I do not quite understand what you mean by Stream, specifically "Stream the 400M message records through the in-memory maps".Can you please elaborate.
Also, can you use MAPJOIN on left outer join?
Date: Sun, 5 May 2013 21:44:37 -0700
Subject: Re: Hive QL - NOT IN, NOT EXIST
From: [EMAIL PROTECTED]
To: [EMAIL PROTECTED]
@Peter Does the query plan demonstrate that the 3Meg row table is being map-joined and the 400M table streamed through? That is what you want: but you might either need to fiddle with hints to get it to happen
Details: Read uuids s of feed into in-memory map on all nodes (mapjoin) Stream the 400M message records through the in-memory maps, copying id's from the "all feed uuids" map to a "matched feed uuid's map for entries that have matches in the messages
Note: this way the 400M rows are only read once on the cluster.
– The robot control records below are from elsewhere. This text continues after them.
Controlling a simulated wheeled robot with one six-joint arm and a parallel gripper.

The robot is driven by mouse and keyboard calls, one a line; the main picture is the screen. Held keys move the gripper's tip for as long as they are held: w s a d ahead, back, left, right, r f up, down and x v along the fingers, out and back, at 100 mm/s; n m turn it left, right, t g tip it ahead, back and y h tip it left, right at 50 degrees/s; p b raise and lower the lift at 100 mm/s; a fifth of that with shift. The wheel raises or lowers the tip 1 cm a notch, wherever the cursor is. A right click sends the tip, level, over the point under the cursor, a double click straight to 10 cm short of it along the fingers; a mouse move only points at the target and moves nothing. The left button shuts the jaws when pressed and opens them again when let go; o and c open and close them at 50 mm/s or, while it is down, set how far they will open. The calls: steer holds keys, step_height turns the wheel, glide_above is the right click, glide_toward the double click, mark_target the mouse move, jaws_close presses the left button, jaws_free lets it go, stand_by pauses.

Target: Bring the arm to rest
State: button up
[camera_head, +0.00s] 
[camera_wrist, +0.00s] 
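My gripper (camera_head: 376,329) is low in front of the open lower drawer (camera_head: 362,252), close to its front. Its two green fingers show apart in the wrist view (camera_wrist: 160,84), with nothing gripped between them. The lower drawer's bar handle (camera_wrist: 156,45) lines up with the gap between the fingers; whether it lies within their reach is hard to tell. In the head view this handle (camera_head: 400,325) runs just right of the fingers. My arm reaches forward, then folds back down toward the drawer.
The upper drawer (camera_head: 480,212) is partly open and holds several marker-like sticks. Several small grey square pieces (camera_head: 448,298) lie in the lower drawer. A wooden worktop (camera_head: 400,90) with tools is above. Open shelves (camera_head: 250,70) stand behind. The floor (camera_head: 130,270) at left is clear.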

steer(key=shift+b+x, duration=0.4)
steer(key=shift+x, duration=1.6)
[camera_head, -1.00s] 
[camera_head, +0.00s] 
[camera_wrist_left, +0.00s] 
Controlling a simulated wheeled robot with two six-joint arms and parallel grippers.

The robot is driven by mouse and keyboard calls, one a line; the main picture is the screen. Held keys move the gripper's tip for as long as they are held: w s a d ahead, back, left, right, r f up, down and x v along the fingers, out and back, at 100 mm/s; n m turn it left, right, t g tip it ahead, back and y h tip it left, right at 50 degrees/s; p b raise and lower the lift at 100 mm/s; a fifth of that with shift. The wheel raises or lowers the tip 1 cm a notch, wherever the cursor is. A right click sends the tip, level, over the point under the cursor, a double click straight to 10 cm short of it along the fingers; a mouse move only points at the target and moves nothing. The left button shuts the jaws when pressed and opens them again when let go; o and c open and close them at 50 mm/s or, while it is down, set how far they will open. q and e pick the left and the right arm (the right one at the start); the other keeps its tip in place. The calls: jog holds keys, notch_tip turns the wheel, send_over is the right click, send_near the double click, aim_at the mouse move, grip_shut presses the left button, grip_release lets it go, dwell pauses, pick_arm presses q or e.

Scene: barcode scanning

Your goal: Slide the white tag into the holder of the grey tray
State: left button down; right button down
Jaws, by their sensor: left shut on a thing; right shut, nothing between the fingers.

You can see whether hive can manage this or if you write a custom m/r job to do it.
2013/5/5 Peter Chu <[EMAIL PROTECTED]>
It works but it takes a very long time because the subqueries in NOT IN contains 400 million rows (the message table in the example) and the feed table contains 3 million rows.
SELECT uuid from feed f WHERE f.uuid NOT IN (SELECT uuid FROM message);
> Date: Sun, 5 May 2013 20:25:15 -0700
> From: [EMAIL PROTECTED]
> Subject: Re: Hive QL - NOT IN, NOT EXIST
> To: [EMAIL PROTECTED]
> --- On Sun, 5/5/13, Peter Chu <[EMAIL PROTECTED]> wrote:
> > I am wondering if there is any way to do this without resorting to
> > using left outer join and finding nulls.
> I have found this to be an acceptable substitute. Is it not working for you?